- [Set exercise]: Go through the data below and copy it exactly, skipping every picture.

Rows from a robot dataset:
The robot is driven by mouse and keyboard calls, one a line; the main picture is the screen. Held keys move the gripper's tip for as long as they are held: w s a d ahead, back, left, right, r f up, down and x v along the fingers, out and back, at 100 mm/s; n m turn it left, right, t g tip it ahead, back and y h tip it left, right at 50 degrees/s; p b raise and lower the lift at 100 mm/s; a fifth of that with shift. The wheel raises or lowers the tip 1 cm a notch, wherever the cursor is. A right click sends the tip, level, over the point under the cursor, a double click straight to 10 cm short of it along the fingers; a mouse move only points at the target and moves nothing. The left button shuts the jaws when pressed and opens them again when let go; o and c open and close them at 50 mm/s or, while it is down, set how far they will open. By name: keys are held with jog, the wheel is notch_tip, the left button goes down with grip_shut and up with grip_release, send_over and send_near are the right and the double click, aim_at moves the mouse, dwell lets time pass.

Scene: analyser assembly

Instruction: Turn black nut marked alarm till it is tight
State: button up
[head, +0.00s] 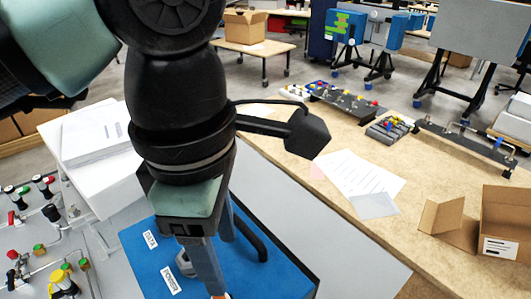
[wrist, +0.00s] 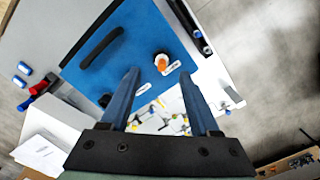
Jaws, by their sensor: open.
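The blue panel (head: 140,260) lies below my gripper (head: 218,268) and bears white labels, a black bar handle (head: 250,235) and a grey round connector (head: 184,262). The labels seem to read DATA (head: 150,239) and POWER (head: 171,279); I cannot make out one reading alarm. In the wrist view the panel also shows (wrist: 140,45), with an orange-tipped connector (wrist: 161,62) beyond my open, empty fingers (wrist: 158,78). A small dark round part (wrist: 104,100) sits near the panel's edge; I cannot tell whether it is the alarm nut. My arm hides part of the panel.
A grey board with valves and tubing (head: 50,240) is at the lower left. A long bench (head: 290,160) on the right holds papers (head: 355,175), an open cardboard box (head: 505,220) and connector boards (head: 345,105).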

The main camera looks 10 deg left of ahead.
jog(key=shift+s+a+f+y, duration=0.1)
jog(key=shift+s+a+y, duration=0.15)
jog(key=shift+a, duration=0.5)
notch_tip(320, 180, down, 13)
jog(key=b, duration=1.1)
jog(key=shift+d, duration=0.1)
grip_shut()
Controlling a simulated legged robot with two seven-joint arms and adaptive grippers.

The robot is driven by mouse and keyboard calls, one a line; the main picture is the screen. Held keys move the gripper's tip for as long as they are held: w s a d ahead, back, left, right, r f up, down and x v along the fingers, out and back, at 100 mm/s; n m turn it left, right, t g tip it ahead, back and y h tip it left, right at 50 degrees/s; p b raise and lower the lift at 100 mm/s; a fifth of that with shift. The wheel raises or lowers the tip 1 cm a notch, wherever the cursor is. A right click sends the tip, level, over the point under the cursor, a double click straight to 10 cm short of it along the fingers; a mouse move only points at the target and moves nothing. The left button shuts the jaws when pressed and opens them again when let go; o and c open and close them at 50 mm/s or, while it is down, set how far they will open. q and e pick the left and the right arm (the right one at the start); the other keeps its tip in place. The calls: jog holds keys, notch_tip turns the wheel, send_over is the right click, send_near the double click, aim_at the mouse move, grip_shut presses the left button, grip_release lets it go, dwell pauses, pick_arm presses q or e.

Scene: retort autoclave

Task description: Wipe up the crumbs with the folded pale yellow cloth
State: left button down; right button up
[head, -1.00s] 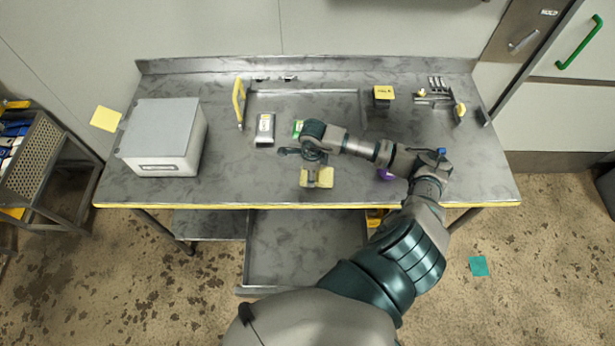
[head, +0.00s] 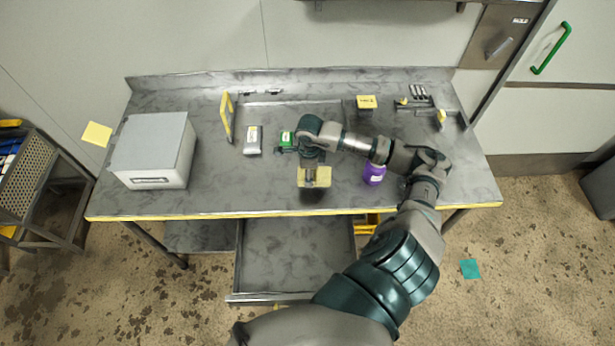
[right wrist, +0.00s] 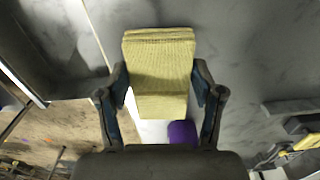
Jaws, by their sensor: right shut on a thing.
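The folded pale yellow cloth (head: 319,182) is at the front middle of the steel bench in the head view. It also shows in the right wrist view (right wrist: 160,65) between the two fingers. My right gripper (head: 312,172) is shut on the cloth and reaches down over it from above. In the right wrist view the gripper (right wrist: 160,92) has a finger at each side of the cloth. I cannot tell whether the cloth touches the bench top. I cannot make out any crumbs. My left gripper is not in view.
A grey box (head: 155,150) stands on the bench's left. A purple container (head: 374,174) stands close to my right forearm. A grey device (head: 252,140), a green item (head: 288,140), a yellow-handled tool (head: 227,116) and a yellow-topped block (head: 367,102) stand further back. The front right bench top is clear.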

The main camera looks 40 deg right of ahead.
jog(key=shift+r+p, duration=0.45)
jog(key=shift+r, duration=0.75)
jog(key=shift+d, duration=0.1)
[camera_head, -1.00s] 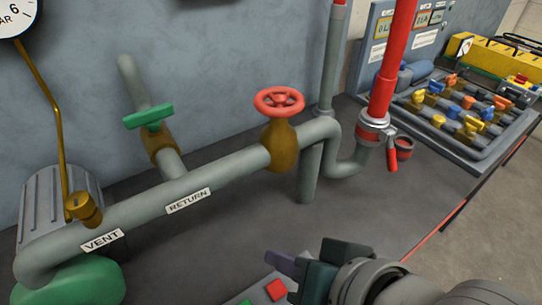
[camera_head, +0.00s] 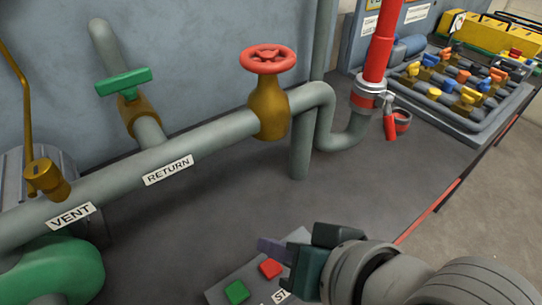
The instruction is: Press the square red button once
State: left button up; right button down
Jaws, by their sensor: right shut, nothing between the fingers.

- [The reply]:
The robot is driven by mouse and keyboard calls, one a line; the main picture is the screen. Held keys move the gripper's tip for as long as they are held: w s a d ahead, back, left, right, r f up, down and x v along the fingers, out and back, at 100 mm/s; n m turn it left, right, t g tip it ahead, back and y h tip it left, right at 50 degrees/s; p b raise and lower the lift at 100 mm/s; a fifth of that with shift. The wheel raises or lowers the tip 1 cm a notch, wherever the cursor is. A right click sends the tip, level, over the point under the cursor, a double click straight to 10 cm short of it along the fingers; a mouse move only points at the target and moves nothing. The left button shuts the jaws when pressed and opens them again when let go; o and c open and close them at 50 mm/s or, while it is down, set how far they will open. By name: keys are held with jog, the wheel is notch_tip, the left button goes down with grip_shut and up with grip_release, send_over and send_near are the right and the double click, aim_at moves the mouse, dwell lets time pass.

Scene: analyser assembly

Instruction: Turn black nut marked alarm till it is tight
State: button up
[head, +0.00s] 
[wrist, +0.00s] 
Jaws, by their sensor: open.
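The blue panel (head: 140,260) lies below my gripper (head: 218,268) and bears white labels, a black bar handle (head: 250,235) and a grey round connector (head: 184,262). The labels seem to read DATA (head: 150,239) and POWER (head: 171,279); I cannot make out one reading alarm. In the wrist view the panel also shows (wrist: 140,45), with an orange-tipped connector (wrist: 161,62) beyond my open, empty fingers (wrist: 158,78). A small dark round part (wrist: 104,100) sits near the panel's edge; I cannot tell whether it is the alarm nut. My arm hides part of the panel.
A grey board with valves and tubing (head: 50,240) is at the lower left. A long bench (head: 290,160) on the right holds papers (head: 355,175), an open cardboard box (head: 505,220) and connector boards (head: 345,105).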

The main camera looks 10 deg left of ahead.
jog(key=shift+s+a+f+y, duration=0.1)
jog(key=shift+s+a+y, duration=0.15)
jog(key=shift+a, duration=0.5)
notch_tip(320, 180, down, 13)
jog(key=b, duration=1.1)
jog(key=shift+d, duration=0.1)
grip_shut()
Controlling a simulated legged robot with two seven-joint arms and adaptive grippers.

The robot is driven by mouse and keyboard calls, one a line; the main picture is the screen. Held keys move the gripper's tip for as long as they are held: w s a d ahead, back, left, right, r f up, down and x v along the fingers, out and back, at 100 mm/s; n m turn it left, right, t g tip it ahead, back and y h tip it left, right at 50 degrees/s; p b raise and lower the lift at 100 mm/s; a fifth of that with shift. The wheel raises or lowers the tip 1 cm a notch, wherever the cursor is. A right click sends the tip, level, over the point under the cursor, a double click straight to 10 cm short of it along the fingers; a mouse move only points at the target and moves nothing. The left button shuts the jaws when pressed and opens them again when let go; o and c open and close them at 50 mm/s or, while it is down, set how far they will open. q and e pick the left and the right arm (the right one at the start); the other keeps its tip in place. The calls: jog holds keys, notch_tip turns the wheel, send_over is the right click, send_near the double click, aim_at the mouse move, grip_shut presses the left button, grip_release lets it go, dwell pauses, pick_arm presses q or e.

Scene: retort autoclave

Task description: Wipe up the crumbs with the folded pale yellow cloth
State: left button down; right button up
[head, -1.00s] 
[head, +0.00s] 
[right wrist, +0.00s] 
Jaws, by their sensor: right shut on a thing.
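The folded pale yellow cloth (head: 319,182) is at the front middle of the steel bench in the head view. It also shows in the right wrist view (right wrist: 160,65) between the two fingers. My right gripper (head: 312,172) is shut on the cloth and reaches down over it from above. In the right wrist view the gripper (right wrist: 160,92) has a finger at each side of the cloth. I cannot tell whether the cloth touches the bench top. I cannot make out any crumbs. My left gripper is not in view.
A grey box (head: 155,150) stands on the bench's left. A purple container (head: 374,174) stands close to my right forearm. A grey device (head: 252,140), a green item (head: 288,140), a yellow-handled tool (head: 227,116) and a yellow-topped block (head: 367,102) stand further back. The front right bench top is clear.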

The main camera looks 40 deg right of ahead.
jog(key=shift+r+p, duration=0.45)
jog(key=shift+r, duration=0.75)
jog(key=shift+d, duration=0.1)
[camera_head, -1.00s] 
[camera_head, +0.00s] 
The instruction is: Press the square red button once
State: left button up; right button down
Jaws, by their sensor: right shut, nothing between the fingers.

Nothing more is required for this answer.